#### [COLLECTED MATERIAL]
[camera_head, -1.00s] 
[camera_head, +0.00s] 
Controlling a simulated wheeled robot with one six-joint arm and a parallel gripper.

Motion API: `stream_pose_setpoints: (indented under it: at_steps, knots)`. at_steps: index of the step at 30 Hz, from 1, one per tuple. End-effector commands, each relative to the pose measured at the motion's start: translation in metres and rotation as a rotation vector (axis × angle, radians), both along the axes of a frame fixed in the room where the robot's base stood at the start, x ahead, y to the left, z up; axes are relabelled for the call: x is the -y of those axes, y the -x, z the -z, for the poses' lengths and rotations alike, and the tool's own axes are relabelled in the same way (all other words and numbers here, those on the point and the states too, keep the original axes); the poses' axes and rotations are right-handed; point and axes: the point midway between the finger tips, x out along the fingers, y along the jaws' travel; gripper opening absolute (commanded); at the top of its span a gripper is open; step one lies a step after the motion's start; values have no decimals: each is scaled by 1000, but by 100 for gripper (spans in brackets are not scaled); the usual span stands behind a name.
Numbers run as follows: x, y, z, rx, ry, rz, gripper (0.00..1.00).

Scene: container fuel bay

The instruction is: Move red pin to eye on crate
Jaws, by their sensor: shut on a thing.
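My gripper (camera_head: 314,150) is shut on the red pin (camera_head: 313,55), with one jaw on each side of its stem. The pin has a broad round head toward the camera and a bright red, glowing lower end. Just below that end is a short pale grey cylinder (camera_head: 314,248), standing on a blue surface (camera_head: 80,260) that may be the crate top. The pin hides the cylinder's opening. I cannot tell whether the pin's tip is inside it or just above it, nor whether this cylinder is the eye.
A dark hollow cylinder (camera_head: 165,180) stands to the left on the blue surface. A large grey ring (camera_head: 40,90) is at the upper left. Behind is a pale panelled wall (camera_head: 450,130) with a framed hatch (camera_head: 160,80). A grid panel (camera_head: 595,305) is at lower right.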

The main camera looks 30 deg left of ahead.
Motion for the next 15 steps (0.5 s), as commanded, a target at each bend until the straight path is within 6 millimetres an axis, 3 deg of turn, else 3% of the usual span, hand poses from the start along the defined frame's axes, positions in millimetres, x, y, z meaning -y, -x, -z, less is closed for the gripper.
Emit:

#### [TASK GOAL]
Go through the listing above and restate it word for word.

#### [PROBLEM SOLUTION]
[camera_head, -1.00s] 
[camera_head, +0.00s] 
Controlling a simulated wheeled robot with one six-joint arm and a parallel gripper.

Motion API: `stream_pose_setpoints: (indented under it: at_steps, knots)`. at_steps: index of the step at 30 Hz, from 1, one per tuple. End-effector commands, each relative to the pose measured at the motion's start: translation in metres and rotation as a rotation vector (axis × angle, radians), both along the axes of a frame fixed in the room where the robot's base stood at the start, x ahead, y to the left, z up; axes are relabelled for the call: x is the -y of those axes, y the -x, z the -z, for the poses' lengths and rotations alike, and the tool's own axes are relabelled in the same way (all other words and numbers here, those on the point and the states too, keep the original axes); the poses' axes and rotations are right-handed; point and axes: the point midway between the finger tips, x out along the fingers, y along the jaws' travel; gripper opening absolute (commanded); at the top of its span a gripper is open; step one lies a step after the motion's start; values have no decimals: each is scaled by 1000, but by 100 for gripper (spans in brackets are not scaled); the usual span stands behind a name.
Numbers run as follows: x, y, z, rx, ry, rz, gripper (0.00..1.00).

Scene: container fuel bay

The instruction is: Move red pin to eye on crate
Jaws, by their sensor: shut on a thing.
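My gripper (camera_head: 314,150) is shut on the red pin (camera_head: 313,55), with one jaw on each side of its stem. The pin has a broad round head toward the camera and a bright red, glowing lower end. Just below that end is a short pale grey cylinder (camera_head: 314,248), standing on a blue surface (camera_head: 80,260) that may be the crate top. The pin hides the cylinder's opening. I cannot tell whether the pin's tip is inside it or just above it, nor whether this cylinder is the eye.
A dark hollow cylinder (camera_head: 165,180) stands to the left on the blue surface. A large grey ring (camera_head: 40,90) is at the upper left. Behind is a pale panelled wall (camera_head: 450,130) with a framed hatch (camera_head: 160,80). A grid panel (camera_head: 595,305) is at lower right.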

The main camera looks 30 deg left of ahead.
Motion for the next 15 steps (0.5 s), as commanded, a target at each bend until the straight path is within 6 millimetres an axis, 3 deg of turn, else 3% of the usual span, hand poses from the start along the defined frame's axes, positions in millimetres, x, y, z meaning -y, -x, -z, less is closed for the gripper.
Emit:

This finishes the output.